_Stated exercise_
Copy every line from the data below in which the string "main" can be found.
· · · ·
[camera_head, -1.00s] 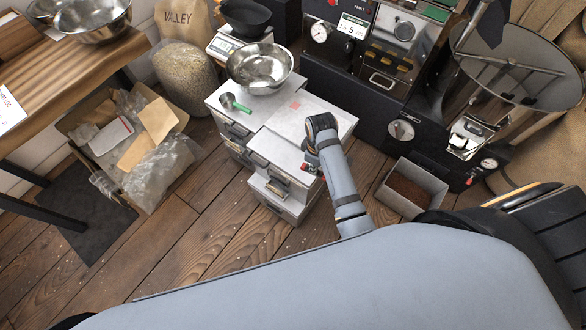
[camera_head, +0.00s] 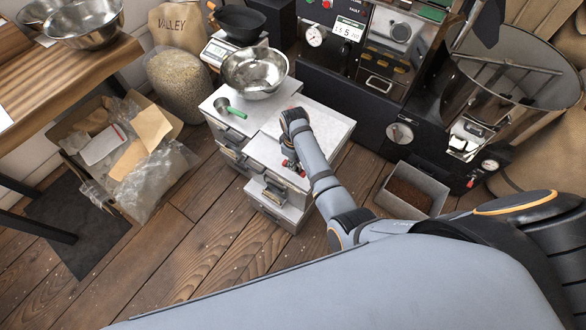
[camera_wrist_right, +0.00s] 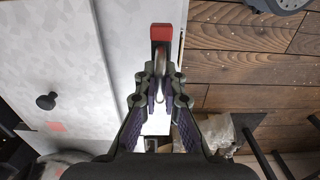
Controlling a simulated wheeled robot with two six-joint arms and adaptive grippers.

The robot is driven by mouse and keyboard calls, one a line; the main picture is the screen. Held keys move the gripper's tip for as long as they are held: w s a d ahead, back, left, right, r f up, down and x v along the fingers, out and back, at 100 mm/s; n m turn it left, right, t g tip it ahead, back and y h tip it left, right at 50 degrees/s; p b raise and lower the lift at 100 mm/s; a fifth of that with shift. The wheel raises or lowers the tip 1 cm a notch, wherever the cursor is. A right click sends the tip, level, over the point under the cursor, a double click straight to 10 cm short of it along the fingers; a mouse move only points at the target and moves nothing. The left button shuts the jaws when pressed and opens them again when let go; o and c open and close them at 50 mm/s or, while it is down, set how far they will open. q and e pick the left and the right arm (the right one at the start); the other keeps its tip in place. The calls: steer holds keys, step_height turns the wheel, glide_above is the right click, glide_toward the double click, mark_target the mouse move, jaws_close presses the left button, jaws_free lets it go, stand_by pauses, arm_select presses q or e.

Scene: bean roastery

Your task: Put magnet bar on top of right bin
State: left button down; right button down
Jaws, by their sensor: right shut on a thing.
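My right gripper (camera_head: 290,164) hangs at the front of the right bin (camera_head: 332,124), a pale metal box with drawer fronts. In the right wrist view the gripper (camera_wrist_right: 161,80) is shut on the magnet bar (camera_wrist_right: 160,34), whose end is red and whose shaft is shiny metal. The red end lies over the pale bin surface near its edge in that view; I cannot tell whether they touch. In the head view my wrist hides part of the bin top and most of the bar. My left gripper is not in view.
A steel bowl (camera_head: 254,75) and a green-handled scoop (camera_head: 228,109) sit on the left bin (camera_head: 211,103). The dark roaster (camera_head: 345,88) stands behind. A tray of brown grounds (camera_head: 432,184) is on the floor at right, and a box of packaging (camera_head: 76,126) is at left.

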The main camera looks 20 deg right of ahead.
· · · ·
_Finished exercise_
The robot is driven by mouse and keyboard calls, one a line; the main picture is the screen. Held keys move the gripper's tip for as long as they are held: w s a d ahead, back, left, right, r f up, down and x v along the fingers, out and back, at 100 mm/s; n m turn it left, right, t g tip it ahead, back and y h tip it left, right at 50 degrees/s; p b raise and lower the lift at 100 mm/s; a fifth of that with shift. The wheel raises or lowers the tip 1 cm a notch, wherever the cursor is. A right click sends the tip, level, over the point under the cursor, a double click straight to 10 cm short of it along the fingers; a mouse move only points at the target and moves nothing. The left button shuts the jaws when pressed and opens them again when let go; o and c open and close them at 50 mm/s or, while it is down, set how far they will open. q and e pick the left and the right arm (the right one at the start); the other keeps its tip in place. The calls: steer holds keys, step_height turns the wheel, glide_above is the right click, glide_toward the double click, mark_target the mouse move, jaws_close presses the left button, jaws_free lets it go, stand_by pauses, arm_select presses q or e.
The main camera looks 20 deg right of ahead.

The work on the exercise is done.